======== Data supplied ========

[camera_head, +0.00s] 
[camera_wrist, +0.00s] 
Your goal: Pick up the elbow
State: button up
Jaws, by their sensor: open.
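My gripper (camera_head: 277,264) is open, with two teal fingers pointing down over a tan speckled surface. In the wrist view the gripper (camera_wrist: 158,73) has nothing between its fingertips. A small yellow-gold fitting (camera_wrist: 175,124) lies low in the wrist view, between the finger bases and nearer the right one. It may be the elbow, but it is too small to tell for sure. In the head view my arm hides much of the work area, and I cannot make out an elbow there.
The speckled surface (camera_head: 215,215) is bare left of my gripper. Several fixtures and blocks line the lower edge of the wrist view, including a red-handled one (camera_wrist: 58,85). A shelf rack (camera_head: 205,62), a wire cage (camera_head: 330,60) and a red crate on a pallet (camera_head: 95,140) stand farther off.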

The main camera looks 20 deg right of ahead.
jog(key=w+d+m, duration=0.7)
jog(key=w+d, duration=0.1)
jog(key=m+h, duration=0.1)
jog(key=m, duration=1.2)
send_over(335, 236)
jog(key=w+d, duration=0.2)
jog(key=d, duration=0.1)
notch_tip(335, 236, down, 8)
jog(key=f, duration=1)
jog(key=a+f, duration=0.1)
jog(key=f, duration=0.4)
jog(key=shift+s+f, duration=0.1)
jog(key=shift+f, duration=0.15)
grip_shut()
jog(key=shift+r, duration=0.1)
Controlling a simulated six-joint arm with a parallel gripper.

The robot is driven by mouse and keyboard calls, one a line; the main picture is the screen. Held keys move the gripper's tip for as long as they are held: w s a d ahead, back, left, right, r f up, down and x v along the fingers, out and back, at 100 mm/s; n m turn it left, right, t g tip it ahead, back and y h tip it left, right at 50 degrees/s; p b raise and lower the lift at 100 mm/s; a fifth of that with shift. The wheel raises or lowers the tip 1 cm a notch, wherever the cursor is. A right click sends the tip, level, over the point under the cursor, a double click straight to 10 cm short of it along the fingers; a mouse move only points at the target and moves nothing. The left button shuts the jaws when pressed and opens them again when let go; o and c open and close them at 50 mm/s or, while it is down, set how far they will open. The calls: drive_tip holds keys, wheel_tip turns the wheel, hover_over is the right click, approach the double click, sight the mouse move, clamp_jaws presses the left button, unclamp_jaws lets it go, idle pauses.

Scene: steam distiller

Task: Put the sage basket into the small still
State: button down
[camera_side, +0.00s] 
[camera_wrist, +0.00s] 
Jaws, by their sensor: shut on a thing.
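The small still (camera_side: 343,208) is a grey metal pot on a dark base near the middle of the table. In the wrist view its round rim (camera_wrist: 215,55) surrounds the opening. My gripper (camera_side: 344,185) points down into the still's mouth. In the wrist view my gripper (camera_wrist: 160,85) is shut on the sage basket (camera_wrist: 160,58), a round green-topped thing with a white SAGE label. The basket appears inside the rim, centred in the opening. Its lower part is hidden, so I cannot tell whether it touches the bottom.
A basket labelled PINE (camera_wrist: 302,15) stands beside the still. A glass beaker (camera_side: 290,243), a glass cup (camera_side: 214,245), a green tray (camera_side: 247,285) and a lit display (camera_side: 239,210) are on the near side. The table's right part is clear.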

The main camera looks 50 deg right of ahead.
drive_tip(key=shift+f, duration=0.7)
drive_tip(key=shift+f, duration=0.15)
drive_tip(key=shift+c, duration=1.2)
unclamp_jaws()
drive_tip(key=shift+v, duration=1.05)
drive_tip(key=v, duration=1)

========
======== Data supplied ========

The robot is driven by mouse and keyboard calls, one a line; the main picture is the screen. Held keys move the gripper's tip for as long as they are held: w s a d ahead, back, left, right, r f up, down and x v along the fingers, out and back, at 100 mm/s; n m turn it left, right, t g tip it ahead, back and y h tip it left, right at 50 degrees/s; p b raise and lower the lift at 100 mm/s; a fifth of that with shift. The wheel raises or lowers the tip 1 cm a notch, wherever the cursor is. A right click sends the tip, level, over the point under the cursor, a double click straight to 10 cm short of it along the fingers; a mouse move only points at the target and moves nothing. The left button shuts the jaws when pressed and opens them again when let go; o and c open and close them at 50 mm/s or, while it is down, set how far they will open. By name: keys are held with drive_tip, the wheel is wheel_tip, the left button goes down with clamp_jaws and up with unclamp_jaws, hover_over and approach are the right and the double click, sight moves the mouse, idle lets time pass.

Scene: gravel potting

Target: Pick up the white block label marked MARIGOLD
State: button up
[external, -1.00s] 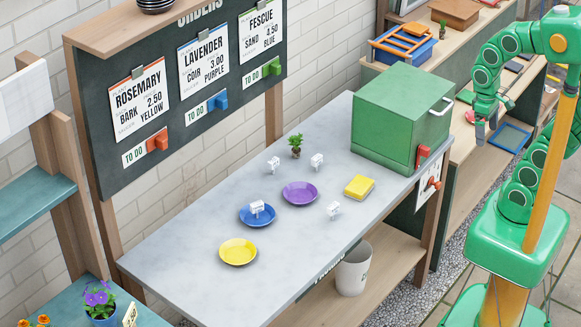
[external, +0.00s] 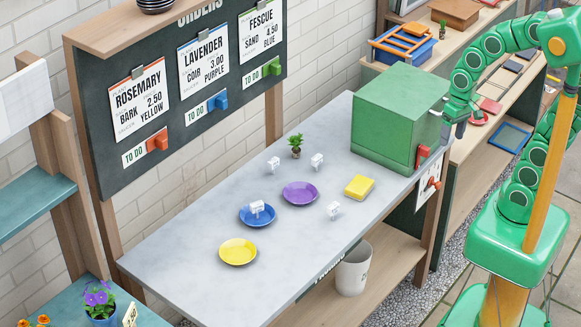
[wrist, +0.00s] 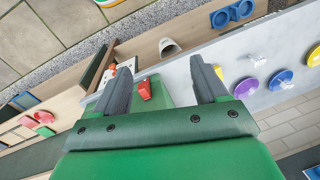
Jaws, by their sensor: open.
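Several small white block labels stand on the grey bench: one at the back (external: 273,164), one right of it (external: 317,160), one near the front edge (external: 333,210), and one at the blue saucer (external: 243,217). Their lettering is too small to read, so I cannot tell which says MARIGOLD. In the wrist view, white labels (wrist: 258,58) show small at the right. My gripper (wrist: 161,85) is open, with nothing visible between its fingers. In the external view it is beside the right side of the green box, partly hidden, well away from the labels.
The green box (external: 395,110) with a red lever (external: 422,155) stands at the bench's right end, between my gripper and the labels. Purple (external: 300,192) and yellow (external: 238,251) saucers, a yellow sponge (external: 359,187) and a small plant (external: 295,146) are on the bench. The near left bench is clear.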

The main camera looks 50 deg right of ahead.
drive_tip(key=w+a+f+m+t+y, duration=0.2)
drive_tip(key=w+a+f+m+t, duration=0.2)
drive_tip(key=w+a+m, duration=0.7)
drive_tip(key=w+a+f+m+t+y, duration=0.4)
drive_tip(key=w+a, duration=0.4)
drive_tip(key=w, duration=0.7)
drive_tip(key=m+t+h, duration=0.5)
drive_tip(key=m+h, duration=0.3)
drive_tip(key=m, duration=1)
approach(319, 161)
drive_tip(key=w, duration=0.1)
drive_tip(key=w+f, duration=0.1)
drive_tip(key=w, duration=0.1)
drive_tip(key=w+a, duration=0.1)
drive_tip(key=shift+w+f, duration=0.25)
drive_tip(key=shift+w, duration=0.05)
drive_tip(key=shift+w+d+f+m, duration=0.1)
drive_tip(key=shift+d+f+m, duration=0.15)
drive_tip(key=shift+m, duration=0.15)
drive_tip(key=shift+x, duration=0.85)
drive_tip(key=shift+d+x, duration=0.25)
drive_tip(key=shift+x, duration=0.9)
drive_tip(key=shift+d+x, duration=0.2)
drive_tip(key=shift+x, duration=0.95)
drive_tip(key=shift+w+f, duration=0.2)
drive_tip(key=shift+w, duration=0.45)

========
======== Data supplied ========

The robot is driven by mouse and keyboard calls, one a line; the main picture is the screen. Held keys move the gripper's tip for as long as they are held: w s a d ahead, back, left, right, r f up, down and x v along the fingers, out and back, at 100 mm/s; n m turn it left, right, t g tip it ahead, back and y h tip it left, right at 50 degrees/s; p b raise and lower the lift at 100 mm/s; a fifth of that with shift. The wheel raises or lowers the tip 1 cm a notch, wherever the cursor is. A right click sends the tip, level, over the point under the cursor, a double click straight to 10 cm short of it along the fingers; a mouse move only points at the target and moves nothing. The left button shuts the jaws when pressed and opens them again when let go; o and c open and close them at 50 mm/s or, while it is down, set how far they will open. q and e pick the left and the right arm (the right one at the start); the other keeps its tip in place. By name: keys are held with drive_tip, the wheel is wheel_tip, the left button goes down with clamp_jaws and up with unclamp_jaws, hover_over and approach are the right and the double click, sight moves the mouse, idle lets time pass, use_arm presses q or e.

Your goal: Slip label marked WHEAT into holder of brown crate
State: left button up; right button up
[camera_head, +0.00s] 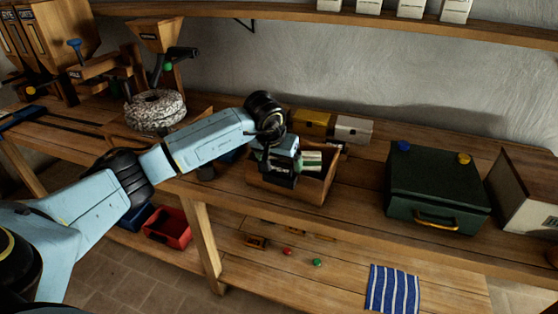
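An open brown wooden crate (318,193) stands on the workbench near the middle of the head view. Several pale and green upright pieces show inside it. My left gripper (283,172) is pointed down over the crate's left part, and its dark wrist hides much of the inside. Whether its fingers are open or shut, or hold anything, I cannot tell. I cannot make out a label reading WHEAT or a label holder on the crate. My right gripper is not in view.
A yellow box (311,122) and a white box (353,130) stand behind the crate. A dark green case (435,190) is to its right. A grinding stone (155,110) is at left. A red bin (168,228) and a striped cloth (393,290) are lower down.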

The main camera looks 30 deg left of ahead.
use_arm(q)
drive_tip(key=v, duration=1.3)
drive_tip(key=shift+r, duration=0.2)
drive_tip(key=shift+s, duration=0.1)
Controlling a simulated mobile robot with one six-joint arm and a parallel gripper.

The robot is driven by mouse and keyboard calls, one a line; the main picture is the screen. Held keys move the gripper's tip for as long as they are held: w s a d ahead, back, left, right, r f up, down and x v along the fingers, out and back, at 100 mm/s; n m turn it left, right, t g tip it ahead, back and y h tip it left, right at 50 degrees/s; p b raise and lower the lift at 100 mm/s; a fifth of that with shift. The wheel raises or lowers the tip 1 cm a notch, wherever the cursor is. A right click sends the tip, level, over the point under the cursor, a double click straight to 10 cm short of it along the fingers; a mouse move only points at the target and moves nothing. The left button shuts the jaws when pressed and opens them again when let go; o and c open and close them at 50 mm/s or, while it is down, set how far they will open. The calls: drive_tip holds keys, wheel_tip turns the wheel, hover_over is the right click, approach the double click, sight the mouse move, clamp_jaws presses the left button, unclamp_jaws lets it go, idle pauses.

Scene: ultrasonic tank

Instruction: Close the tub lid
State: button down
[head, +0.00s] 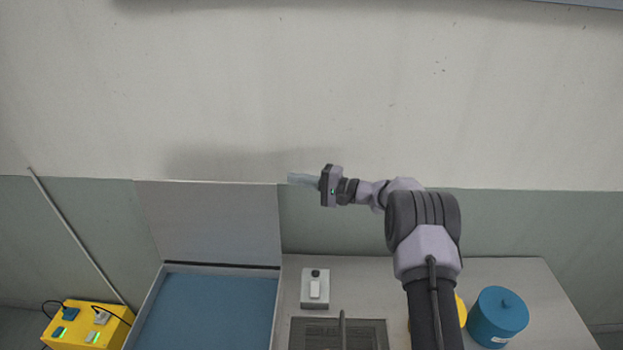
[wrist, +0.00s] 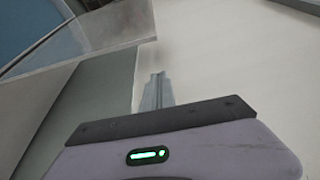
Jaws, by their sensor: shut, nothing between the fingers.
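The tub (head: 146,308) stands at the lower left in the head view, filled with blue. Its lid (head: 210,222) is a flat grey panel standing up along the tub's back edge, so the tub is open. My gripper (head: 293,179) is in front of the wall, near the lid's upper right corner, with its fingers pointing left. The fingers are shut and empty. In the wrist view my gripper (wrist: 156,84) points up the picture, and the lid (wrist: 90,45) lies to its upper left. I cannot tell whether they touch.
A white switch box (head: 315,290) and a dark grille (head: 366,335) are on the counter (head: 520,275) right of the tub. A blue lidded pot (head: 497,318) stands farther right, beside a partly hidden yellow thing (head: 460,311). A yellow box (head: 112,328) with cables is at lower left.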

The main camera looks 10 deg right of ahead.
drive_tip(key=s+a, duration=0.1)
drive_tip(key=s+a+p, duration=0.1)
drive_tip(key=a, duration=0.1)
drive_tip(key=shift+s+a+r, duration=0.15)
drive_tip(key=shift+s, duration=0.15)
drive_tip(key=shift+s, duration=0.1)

========

**Your objective:** Find and copy every line in the entries above where the string "joint" occurs.

**Response:**
Controlling a simulated six-joint arm with a parallel gripper.
Controlling a simulated mobile robot with one six-joint arm and a parallel gripper.

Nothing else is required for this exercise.